Jan 06, 2010 12:33
It's cold here. Snow comes down. Just yesterday the sun was gold over the mountains, and big winds creaked the last snowbanks. The streets ran wet with melt. We arrived at the car in Stapleton shouting at the warmth, stripping off our jackets, turning circles on the pavement.
We'd been up since 2:15am, when my alarm went off in New Jersey. Left the house by 3 and drove an hour to Philadelphia, where we flew to Chicago. Then Denver. A bus to Stapleton. The drive back to Boulder. I'm exhausted by the thought of travel right now, but I arrived so intact and alive. Stronger, for having been occupied for weeks by good people. Stronger, for having stood with the ocean in the middle of the night. Stronger, for a twenty-four hour train ride up into the forests of the Northeast, where the Hudson River pushed ice floes onto its banks.
The week before I left, I noticed a swath of grey growing in my hair, in the center of my part. In my travels I've come to this: the grey is an invitation to heal. An understanding that I have been through things. That the world is different now. There are choices at this stage: to pity myself, to wander around crying and drinking and stuffing chocolates into my mouth. Or to somehow strip back, settle down, work harder and be quieter, deny myself things, understand what the world is and carefully pull beauty out of it. Standing on a flooded bridge while the tide came in, this seemed possible. The world seemed wild. Sandpipers pulled food out of the edge of the water, then ran back as the waves approached. The lighthouses moved light in circles. The ocean ate chunks of beach in its storms, while gulls wheeled. The cold cut like razors.

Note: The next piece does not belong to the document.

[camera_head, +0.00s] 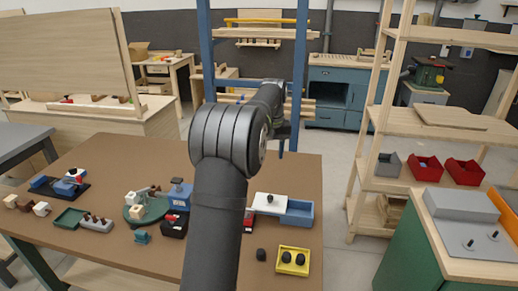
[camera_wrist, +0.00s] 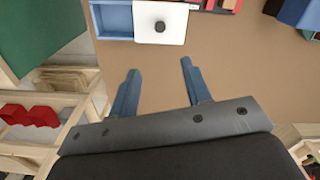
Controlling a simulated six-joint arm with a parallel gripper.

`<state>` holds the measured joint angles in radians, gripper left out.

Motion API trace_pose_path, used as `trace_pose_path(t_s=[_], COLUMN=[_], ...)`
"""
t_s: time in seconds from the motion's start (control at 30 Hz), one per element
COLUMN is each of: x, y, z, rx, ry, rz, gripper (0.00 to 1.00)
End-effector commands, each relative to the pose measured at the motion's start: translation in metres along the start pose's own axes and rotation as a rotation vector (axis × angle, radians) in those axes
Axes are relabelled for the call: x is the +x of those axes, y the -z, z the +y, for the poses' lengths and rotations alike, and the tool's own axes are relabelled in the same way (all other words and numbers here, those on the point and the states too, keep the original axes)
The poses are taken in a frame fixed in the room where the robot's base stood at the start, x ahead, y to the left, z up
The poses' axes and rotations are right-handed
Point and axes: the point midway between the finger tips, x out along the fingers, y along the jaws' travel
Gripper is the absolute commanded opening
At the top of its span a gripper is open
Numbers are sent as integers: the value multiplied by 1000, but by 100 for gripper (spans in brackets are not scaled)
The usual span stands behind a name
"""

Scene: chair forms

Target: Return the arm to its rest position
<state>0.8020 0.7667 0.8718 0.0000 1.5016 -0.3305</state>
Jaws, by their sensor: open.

Now, barely home a day, I feel freshly deflated--for the job applications that still go unanswered. For the bills never paid. For the puzzle factory paycheck, which was so tiny after taxes, though it cost so much time. I am incredibly stuck. To feel my own power, in times like these, I used to run and run. Or climb, harder and harder. And now I can only sit. Sit inside or sit on a recumbent bicycle, pedaling myself nowhere.
If I wander the streets, trying really hard, I can keep my heart rate about 100. Up and down blocks. Up and down.
To have journeyed makes me want to be better.
How do we push against the world that hammers in gates and locks?